DS: “Just going out there and trying to win. I think that’s what we’re all here to do, trying to accomplish every week. Just trying to be able to run good for my guys. They work so hard. That’s really important for us. I’m just trying to learn more each and every week, so we can be more prepared for the next steps.”
SE: Is there a specific track that you want to win at?
DS: “All of them.”
SE: How are you learning tracks that you haven’t visited yet?
DS:“It’s a bit of a tough thing to do. Sometimes I’ll jump on a simulator to see if that helps out at all. Otherwise, studying film, as well as talking to drivers like Johnny Sauter that have been there in the past, to see what kinds of tips or hints they have for me when we get there. At the same time, it’s always that first couple of laps on the track where you pick up the most.”
SE: Do you find it intimidating to have a former Truck Series Champion, like Johnny Sauter as a teammate?
DS: “No. I definitely wouldn’t say that it’s intimidating at all. It’s definitely a huge help to have him just to help with the set-ups of all of our GMS Racing Trucks, as well as being able to go to him and ask him questions and be able to learn from him.”
SE: You moved to Europe to compete in open wheel racing. How did you move from open wheel racing to stock car racing?
DS: “It was really tough. I pretty much had to throw everything out the window when I first came back from racing open wheel over in Europe and went stockcar racing, it was completely different. I thought that some things would be the same, but really, it was all different, so I needed a whole new set of skills. Luckily I picked up on it decently.”
SE: Are you disappointed that open wheel racing didn’t work out?
DS: “No. The main reason why I really came back was that I got tired of it. Tired of living over there. Stockcar racing is much more fun, at least you get a lot more side by side action, and some great battles in races compared to running open wheel where once you run the first couple laps, it gets really strung out.”
SE: Does your brother, Logan still race?
DS: “Yeah, he’s currently competing overseas. He’s racing in Formula Renault 2.0 this year. I think he’s third in the Championship right now. Ran in the British F4 Championship. He’s having a great year, already won a handful of races. Hopefully he’ll continue to climb up the ladder over there.”
SE: Your brother races in Europe. Do the two of you have a sibling rivalry to see who can earn better results?

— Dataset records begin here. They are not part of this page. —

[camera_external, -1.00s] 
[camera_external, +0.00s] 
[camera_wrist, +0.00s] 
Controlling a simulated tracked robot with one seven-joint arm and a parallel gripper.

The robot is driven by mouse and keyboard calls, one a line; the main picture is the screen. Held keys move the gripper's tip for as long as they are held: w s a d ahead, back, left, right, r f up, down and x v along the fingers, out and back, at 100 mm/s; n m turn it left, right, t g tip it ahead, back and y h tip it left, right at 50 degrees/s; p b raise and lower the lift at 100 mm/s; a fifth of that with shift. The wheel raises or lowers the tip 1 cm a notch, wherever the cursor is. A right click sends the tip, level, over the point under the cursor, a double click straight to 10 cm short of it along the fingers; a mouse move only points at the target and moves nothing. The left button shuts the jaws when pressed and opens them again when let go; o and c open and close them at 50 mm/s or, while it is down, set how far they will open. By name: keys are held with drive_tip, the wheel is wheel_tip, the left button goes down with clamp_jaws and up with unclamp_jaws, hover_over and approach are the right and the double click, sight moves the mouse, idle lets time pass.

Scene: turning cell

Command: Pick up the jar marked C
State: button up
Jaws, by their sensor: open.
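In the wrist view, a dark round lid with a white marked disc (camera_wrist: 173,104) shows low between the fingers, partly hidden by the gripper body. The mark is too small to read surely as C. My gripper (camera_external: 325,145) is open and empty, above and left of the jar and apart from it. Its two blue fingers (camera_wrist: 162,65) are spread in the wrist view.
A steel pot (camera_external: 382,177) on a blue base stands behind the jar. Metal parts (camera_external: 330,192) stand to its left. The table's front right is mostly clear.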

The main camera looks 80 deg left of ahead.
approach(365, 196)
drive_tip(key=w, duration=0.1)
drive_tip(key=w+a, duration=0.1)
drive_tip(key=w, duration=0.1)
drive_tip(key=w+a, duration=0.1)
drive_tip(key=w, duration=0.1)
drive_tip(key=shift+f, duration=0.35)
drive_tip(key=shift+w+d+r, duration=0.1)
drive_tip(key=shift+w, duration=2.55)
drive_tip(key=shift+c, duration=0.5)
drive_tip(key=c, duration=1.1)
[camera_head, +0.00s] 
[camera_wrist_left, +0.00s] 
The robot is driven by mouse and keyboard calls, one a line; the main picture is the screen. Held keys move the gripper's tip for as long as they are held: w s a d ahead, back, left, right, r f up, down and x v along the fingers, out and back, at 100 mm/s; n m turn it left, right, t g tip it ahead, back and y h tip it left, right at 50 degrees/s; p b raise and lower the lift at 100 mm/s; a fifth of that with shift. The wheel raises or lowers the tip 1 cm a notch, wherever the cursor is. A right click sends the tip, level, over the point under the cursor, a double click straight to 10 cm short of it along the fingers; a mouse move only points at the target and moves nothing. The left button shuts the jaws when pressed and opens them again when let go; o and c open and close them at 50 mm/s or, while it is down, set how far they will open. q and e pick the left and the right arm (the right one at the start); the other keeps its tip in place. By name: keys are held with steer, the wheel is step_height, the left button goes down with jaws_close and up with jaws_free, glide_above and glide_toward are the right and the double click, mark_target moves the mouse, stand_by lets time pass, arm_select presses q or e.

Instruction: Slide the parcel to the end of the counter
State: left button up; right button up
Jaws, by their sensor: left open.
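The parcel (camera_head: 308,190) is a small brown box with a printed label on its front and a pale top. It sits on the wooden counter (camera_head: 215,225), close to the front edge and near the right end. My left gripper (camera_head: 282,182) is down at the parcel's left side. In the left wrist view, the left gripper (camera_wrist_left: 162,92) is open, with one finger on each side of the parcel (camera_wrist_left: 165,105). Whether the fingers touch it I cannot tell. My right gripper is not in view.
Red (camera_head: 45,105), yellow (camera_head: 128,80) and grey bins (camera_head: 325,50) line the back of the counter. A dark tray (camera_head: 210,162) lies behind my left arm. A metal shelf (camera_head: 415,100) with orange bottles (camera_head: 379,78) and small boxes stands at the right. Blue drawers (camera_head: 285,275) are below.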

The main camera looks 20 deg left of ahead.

DS: “Yeah, I don’t know it’s a rivalry really. We’ve actually raced against each other in the past and it was definitely a huge battle between the two of us. I could never let my little brother beat me. Now that we’re racing completely different series, different cars and everything, it’s tough to have a rivalry. But, we do try to see who can rack up the most wins by the end of the year between the two of us.”
SE: You’ve driven a little bit of everything, open wheel cars, sports cars, and stock cars. Is there one discipline that haven’t yet competed in that you would want to?
DS: “I’d say that the biggest thing that I’d like to try and race at some point would be some of the long endurance races. The 24 Hours or Daytona or the 12 Hours of Sebring, something like that. That would be something that I think would be really cool.”
SE: You lapped the entire field at Salem Speedway in an ARCA race last year. What does it mean to you to accomplish such a rare feat in auto racing?
DS: “It was pretty special, pretty cool. It’s something that definitely is not easy. We just had to work hard all day. We had a really fast racecar. Sometimes things just all fall together your way. That was really cool and helped out our season last year.”
SE: The No. 25 on your truck is a tribute to Tim Richmond. Can you describe the feeling of honoring such an iconic and legendary driver?
DS: “It’s something that’s really cool, I just look up to him a lot. Not only his on-track performance, which was absolutely incredible, he was a great driver on the racetrack, but also his personality off the track, always trying to have as much fun as he could. He was very different than the guys you saw competing at the time. I just find him really interesting and try to honor him as much as possible.”
SE: What does the future hold for you, where will you be one year from now?
DS: “I honestly have no idea. I don’t know where we’ll be in a couple months, let alone a year. It’s hard to tell, time, everything always seems to work out. Time will tell.”